Some Thoughts about My Conversation with Michael Horton

I spoke about why I am “Against Calvinism” for about 15 minutes focusing on the goodness of God and how classical, “high Calvinism” is inconsistent with any meaning of “good” and “love” known to us. Then Mike spoke for about 15 minutes focusing on humanity’s depravity and God’s mercy in electing some to salvation. In other words, he also said that God is good even if not in terms of our “fairness” (because he doesn’t save everyone).

Then we asked each other questions. I had tried to think of a question he may not have heard before. We’ve both had so many conversations with proponents of the “other side” that we have heard all the relevant questions. I started off our conversation by asking him why we can’t just agree to disagree about the secondary issues. We (evangelical Arminians and evangelical Calvinists) agree that salvation is a free gift and that there is nothing we can do to merit any part of it. Salvation is one hundred percent God’s doing and none of ours. And we agree that God is good and loving. Beyond that we get mired in disagreements about the details. Sure, they’re important details. So important that in our own churches we want agreement about them. But why can’t we just agree to disagree about them in the larger spaces of evangelical cooperation?

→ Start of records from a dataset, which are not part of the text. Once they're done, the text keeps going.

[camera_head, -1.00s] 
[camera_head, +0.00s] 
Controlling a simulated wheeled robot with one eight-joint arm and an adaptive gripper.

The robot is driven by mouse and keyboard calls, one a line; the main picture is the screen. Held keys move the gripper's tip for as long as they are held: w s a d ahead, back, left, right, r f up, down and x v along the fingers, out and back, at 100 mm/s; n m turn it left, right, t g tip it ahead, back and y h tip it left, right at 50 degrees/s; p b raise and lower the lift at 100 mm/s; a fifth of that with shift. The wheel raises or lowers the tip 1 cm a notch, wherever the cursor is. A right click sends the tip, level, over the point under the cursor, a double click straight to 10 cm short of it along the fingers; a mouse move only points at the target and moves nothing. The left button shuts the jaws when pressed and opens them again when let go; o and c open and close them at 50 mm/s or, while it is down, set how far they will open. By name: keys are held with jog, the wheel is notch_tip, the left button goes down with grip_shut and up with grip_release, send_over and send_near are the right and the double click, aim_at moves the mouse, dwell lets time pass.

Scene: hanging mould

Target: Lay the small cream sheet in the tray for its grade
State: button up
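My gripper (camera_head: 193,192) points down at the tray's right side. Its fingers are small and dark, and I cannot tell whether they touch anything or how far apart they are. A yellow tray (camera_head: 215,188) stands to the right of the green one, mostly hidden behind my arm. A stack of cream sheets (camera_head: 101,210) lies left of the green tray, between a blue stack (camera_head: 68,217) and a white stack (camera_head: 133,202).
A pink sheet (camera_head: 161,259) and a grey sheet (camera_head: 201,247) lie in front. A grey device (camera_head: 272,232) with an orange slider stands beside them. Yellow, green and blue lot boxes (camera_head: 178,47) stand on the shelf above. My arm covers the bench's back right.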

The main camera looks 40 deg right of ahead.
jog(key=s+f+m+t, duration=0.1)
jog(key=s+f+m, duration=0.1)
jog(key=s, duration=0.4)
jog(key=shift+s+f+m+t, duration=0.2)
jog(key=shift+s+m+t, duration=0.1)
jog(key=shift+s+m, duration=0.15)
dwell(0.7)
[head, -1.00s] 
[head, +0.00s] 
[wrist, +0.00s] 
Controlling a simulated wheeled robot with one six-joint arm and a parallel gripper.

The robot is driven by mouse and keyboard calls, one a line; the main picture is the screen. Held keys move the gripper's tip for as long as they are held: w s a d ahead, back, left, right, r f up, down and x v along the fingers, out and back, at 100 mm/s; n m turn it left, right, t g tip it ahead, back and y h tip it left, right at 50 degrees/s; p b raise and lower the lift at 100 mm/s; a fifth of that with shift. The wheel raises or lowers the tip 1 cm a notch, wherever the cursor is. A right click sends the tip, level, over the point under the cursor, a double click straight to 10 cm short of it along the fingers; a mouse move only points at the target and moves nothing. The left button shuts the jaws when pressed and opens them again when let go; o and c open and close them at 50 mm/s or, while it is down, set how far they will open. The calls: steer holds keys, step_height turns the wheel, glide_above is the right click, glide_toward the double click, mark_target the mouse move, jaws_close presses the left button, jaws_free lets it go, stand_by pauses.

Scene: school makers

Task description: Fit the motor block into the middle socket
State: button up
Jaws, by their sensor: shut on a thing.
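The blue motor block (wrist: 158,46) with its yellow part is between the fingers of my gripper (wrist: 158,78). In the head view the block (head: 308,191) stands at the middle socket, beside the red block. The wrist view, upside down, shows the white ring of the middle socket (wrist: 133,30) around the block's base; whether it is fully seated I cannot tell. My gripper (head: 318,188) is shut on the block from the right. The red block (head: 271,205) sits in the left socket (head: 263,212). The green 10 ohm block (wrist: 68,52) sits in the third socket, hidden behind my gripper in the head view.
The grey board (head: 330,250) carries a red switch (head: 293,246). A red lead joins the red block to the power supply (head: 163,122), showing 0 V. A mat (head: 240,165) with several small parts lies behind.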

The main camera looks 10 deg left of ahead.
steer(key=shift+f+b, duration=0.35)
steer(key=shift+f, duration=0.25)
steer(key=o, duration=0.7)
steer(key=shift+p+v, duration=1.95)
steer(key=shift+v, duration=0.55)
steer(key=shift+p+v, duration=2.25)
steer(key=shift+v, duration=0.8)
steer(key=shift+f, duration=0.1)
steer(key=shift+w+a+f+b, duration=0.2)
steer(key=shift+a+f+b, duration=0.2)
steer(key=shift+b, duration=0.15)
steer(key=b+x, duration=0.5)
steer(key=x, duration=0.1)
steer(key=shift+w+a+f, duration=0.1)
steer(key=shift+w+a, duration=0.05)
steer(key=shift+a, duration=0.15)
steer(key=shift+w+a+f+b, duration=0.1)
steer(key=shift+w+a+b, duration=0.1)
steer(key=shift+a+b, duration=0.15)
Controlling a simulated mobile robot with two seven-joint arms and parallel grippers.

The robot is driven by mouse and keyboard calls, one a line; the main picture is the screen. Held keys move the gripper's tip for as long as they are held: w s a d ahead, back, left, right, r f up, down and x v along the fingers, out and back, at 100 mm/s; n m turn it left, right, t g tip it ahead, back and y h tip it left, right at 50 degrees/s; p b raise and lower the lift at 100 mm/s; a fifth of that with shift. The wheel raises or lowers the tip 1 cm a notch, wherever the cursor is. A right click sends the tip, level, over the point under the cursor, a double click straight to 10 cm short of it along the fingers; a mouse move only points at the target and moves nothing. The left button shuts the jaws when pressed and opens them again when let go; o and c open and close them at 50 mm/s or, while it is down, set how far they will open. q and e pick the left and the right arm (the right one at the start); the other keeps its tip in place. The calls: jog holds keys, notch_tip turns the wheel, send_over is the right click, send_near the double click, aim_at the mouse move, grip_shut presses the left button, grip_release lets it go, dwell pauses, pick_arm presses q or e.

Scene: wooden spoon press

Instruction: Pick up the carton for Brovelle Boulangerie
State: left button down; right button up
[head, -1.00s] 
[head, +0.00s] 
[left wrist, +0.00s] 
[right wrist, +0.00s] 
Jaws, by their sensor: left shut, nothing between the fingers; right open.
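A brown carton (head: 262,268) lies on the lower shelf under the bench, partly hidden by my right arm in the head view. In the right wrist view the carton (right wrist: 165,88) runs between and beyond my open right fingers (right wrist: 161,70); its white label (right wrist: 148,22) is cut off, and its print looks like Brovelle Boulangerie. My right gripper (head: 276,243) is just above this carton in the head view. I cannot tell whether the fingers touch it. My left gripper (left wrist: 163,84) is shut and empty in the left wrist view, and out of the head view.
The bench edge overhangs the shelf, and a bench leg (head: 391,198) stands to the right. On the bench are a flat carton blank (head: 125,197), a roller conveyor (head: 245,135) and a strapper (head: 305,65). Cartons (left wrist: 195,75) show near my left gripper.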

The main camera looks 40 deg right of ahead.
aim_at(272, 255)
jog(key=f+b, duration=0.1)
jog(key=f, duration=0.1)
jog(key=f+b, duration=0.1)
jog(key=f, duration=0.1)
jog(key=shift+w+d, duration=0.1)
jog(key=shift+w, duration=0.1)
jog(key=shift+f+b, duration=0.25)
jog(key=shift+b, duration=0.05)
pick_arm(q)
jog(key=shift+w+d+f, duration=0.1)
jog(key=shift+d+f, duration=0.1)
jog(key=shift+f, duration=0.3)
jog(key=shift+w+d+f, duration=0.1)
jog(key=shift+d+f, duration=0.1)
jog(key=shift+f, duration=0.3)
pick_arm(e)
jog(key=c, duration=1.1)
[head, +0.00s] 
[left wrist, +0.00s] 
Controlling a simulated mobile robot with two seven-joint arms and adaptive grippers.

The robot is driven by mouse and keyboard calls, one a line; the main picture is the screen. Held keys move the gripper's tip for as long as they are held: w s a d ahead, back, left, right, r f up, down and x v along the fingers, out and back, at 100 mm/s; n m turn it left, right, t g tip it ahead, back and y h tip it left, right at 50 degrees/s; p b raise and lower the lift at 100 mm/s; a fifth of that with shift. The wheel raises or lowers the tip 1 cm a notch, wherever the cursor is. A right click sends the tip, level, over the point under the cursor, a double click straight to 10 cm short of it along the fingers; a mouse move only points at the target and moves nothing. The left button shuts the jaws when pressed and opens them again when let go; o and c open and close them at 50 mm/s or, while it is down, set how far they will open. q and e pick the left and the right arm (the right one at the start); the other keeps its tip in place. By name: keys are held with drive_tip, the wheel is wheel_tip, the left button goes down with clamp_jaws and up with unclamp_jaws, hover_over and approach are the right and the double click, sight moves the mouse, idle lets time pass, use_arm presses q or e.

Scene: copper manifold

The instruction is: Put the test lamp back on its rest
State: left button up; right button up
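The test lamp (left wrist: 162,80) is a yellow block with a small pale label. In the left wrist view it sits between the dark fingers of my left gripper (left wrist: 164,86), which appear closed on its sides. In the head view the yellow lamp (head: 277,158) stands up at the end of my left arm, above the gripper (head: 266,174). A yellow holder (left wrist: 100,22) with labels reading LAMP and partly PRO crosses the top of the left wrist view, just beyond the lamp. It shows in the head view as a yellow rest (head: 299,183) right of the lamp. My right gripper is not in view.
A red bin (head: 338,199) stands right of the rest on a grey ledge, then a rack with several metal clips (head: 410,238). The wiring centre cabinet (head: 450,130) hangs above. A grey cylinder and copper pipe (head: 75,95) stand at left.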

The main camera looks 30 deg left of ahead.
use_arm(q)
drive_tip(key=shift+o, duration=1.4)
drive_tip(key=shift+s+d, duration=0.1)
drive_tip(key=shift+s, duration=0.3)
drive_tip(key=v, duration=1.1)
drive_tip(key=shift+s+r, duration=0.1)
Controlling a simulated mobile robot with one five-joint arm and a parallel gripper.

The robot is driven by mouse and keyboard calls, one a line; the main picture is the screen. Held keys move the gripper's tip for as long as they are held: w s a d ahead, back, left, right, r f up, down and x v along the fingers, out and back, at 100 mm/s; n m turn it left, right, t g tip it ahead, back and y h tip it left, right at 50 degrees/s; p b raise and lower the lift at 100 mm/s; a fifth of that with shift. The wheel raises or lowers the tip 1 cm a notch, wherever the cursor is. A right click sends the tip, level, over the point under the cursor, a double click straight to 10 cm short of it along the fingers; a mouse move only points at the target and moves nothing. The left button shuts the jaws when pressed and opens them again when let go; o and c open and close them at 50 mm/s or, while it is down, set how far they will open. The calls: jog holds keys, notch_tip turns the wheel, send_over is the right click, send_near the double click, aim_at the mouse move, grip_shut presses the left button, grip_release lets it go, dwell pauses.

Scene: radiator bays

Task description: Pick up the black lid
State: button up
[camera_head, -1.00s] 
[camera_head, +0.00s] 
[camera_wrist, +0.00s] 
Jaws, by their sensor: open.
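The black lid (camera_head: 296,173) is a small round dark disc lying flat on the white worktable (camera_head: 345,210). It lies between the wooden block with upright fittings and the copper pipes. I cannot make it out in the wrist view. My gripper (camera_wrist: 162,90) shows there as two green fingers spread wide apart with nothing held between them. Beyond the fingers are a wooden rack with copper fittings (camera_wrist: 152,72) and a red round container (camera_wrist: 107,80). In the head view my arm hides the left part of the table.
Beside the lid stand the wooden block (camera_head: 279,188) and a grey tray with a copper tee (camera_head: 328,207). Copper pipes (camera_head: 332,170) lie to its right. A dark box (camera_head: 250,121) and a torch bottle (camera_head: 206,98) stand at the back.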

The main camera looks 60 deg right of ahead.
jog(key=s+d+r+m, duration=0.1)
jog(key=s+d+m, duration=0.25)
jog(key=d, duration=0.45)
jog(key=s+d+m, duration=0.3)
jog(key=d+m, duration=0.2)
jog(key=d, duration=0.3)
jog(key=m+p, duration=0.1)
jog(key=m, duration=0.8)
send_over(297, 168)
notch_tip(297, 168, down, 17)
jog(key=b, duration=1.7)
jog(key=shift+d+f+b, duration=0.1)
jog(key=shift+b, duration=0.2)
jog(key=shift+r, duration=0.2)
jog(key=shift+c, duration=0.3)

To a very large degree that has been the case in the past and is still somewhat the case in the present. When the National Association of Evangelicals was put together in the early 1940s it included both Arminians and Calvinists on equal footing. To make a long story short, over the decades since then, some Calvinists have become dissatisfied with what they see as the dominance of Arminianism in evangelical folk religion and have moved out of their Reformed circles to publicly lobby for Calvinism as “the” evangelical theology. One example of that, among many, was David Wells’ article “The Stout and Persistent ‘Theology’ of Charles Hodge” in Christianity Today (August 30, 1974). Wells decried the lack of good theology among evangelicals since Hodge and clearly held Hodge and his theology up as the norm for good evangelical theology. Gradually, over the last two to three decades many Reformed evangelicals have spoken and acted to promote the idea that Calvinism is the norm of sound evangelical theology. In many cases they have openly denounced Arminianism as sub-evangelical if not sub-Christian theology, not only in their own Calvinist churches but in the wider trans-denominational evangelical community. In most cases, however, the tendency to promote Calvinism as the norm for evangelical theology has been more subtle. I personally think one evidence of that was Christianity Today’s celebration of John Calvin throughout 2009 with one article about him in eveyr issue. There was no mention of that year being the 400th anniversary of the death of Arminius (except in my letter to the editor signed by a couple other Arminians). I could go on enumerating and describing evidences of that trend, but I’ll mention just one more. My uncle was on the executive board of the NAE for many years. One year he heard a leading Calvinist evangelical author and conference speaker say that anyone who takes one iota away from God’s sovereignty is not an evangelical. That same Calvinist has been very active publicly portraying Calvinism as the only truly evangelical theology.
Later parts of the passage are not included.